# [Data supplied]
----------

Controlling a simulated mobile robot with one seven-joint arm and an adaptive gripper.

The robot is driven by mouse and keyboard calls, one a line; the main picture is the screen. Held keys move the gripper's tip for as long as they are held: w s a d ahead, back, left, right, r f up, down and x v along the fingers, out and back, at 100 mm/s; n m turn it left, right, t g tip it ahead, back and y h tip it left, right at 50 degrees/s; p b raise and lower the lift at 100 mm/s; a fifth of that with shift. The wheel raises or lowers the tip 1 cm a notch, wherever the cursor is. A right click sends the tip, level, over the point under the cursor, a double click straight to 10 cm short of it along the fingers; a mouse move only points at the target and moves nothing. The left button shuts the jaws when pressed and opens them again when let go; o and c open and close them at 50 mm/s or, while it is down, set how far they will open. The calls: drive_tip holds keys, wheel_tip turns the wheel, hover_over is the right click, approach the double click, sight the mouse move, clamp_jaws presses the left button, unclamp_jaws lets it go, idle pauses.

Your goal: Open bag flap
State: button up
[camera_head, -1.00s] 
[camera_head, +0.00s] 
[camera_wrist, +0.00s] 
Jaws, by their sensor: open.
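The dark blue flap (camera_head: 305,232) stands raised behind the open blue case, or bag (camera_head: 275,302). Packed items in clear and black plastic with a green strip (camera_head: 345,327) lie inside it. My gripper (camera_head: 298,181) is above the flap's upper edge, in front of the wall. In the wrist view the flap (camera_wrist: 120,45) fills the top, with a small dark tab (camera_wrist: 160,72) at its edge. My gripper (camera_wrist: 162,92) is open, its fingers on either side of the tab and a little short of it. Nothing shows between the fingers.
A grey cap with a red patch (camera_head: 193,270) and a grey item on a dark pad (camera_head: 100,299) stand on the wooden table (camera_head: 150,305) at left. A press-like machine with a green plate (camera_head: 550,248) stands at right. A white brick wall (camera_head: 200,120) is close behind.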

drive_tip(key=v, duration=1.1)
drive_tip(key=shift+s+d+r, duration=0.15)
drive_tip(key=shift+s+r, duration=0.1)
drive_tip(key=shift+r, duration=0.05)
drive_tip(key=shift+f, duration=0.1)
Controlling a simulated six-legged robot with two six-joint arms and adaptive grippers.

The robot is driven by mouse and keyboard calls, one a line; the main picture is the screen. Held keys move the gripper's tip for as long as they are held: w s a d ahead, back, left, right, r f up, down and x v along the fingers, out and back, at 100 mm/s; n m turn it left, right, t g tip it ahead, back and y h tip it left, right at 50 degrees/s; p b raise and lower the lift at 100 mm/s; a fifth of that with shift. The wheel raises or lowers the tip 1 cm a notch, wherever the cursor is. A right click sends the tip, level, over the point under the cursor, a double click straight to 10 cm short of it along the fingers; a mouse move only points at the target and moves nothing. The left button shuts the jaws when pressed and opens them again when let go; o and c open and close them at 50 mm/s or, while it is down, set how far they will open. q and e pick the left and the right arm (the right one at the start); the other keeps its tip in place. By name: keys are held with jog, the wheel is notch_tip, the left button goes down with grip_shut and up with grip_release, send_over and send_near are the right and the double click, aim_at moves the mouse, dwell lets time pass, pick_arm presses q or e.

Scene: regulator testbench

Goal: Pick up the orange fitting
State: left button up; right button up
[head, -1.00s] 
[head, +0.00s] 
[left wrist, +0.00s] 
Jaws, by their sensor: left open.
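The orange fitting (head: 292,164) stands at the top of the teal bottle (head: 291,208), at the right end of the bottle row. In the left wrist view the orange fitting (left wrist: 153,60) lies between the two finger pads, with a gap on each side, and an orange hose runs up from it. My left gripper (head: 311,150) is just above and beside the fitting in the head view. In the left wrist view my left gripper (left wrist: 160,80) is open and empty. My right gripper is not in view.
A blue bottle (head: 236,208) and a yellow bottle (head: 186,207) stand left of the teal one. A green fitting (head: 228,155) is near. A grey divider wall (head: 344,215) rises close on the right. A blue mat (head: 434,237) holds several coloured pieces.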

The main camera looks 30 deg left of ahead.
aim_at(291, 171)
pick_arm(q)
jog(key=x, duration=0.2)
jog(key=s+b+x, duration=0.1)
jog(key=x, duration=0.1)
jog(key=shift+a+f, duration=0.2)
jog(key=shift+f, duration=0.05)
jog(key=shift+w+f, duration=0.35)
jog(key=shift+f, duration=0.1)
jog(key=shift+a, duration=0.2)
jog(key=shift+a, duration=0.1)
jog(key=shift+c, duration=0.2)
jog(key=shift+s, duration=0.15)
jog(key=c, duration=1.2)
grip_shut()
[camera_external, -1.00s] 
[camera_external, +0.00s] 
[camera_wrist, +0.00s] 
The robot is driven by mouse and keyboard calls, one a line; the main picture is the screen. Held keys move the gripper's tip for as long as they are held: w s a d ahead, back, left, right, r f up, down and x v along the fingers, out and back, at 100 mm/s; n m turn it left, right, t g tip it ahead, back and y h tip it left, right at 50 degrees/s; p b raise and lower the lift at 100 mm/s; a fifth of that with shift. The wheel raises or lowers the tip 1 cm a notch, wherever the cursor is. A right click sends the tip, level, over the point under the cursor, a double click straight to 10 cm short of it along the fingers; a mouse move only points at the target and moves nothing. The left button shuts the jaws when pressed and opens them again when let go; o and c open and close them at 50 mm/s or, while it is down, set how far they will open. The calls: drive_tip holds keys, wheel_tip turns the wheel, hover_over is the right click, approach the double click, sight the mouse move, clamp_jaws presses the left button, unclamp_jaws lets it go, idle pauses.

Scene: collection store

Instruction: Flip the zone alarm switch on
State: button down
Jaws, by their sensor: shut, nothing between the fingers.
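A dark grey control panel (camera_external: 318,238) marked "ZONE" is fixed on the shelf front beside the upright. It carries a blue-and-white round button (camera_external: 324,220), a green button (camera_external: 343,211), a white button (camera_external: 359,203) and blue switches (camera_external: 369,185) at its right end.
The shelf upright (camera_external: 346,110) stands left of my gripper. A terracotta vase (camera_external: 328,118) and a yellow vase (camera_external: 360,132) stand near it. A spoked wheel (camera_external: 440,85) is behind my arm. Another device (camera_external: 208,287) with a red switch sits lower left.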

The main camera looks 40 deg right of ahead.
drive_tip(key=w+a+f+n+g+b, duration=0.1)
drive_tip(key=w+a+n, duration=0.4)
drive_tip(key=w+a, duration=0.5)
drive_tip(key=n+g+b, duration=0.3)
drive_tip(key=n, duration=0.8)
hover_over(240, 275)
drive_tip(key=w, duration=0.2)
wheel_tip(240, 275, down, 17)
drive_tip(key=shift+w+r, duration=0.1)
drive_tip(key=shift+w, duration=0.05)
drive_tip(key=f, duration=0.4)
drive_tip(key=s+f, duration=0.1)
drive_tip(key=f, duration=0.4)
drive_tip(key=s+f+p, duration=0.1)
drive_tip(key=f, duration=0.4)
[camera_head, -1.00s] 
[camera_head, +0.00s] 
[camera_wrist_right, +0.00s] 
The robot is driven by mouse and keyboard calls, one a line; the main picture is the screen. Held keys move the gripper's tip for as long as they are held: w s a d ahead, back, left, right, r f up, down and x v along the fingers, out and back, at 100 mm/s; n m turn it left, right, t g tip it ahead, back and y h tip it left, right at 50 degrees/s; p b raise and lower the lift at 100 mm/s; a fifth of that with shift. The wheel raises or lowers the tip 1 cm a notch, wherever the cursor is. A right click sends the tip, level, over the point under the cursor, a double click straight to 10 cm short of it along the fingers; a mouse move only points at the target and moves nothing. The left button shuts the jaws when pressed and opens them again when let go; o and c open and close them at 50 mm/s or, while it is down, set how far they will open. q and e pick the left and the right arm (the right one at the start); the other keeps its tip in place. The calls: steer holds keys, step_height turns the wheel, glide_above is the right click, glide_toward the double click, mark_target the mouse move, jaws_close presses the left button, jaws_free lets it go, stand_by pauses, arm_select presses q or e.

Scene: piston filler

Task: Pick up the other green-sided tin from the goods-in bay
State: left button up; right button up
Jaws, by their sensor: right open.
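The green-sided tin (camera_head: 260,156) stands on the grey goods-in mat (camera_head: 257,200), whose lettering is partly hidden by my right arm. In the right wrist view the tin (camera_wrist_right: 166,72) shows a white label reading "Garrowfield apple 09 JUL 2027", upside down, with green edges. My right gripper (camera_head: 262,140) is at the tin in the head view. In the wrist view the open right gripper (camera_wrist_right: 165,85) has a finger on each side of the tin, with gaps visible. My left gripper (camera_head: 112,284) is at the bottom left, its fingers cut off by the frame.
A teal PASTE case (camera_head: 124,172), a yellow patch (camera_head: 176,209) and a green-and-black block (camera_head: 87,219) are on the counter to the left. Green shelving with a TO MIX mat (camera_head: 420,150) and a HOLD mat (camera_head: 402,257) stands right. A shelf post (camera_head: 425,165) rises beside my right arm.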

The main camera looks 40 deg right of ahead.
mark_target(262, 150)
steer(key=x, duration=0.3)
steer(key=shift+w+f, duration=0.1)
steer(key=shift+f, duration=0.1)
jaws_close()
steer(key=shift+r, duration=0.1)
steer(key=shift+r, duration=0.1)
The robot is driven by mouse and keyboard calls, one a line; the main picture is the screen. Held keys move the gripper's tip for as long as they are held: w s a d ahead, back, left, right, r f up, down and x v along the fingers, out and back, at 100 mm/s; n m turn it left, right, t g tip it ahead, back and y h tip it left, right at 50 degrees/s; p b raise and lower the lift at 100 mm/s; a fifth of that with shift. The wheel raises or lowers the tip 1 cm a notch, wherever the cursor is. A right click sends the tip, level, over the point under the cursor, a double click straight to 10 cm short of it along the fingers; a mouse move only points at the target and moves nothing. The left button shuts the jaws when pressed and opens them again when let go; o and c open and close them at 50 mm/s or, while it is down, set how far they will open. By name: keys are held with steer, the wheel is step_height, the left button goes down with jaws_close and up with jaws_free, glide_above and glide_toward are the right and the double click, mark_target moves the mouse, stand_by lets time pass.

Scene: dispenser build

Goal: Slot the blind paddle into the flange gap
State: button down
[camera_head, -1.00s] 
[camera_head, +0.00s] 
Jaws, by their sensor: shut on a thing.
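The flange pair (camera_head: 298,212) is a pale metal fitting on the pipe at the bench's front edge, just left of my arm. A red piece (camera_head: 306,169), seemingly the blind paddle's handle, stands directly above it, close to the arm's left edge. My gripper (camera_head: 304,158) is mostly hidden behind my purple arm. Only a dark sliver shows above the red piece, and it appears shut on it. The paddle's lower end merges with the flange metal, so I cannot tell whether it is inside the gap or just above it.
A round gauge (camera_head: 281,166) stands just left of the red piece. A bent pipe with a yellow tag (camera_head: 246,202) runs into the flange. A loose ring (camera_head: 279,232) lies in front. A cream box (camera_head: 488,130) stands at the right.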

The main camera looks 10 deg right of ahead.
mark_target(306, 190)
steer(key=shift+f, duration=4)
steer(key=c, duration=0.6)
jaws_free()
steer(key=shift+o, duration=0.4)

----------

Each line containing "joint" counts once; state the total number of such lines and nothing else.

2